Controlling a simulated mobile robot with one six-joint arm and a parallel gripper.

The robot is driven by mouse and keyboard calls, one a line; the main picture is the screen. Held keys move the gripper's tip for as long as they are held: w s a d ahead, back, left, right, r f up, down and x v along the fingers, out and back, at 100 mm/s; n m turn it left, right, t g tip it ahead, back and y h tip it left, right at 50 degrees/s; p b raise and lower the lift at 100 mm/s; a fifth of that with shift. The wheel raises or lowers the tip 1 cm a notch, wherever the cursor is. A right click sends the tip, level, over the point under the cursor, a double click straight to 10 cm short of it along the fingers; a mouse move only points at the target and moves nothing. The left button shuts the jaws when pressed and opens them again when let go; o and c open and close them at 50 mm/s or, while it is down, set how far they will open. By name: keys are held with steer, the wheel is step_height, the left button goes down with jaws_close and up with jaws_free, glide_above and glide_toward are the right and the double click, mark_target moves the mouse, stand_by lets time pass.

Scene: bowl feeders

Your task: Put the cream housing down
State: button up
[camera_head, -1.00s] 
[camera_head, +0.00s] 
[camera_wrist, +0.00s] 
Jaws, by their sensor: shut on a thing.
__________________________________________________
» **TASK**
Tell how many lines above contain the word "button". Give the number alone.

» **CORRECT RESPONSE**
2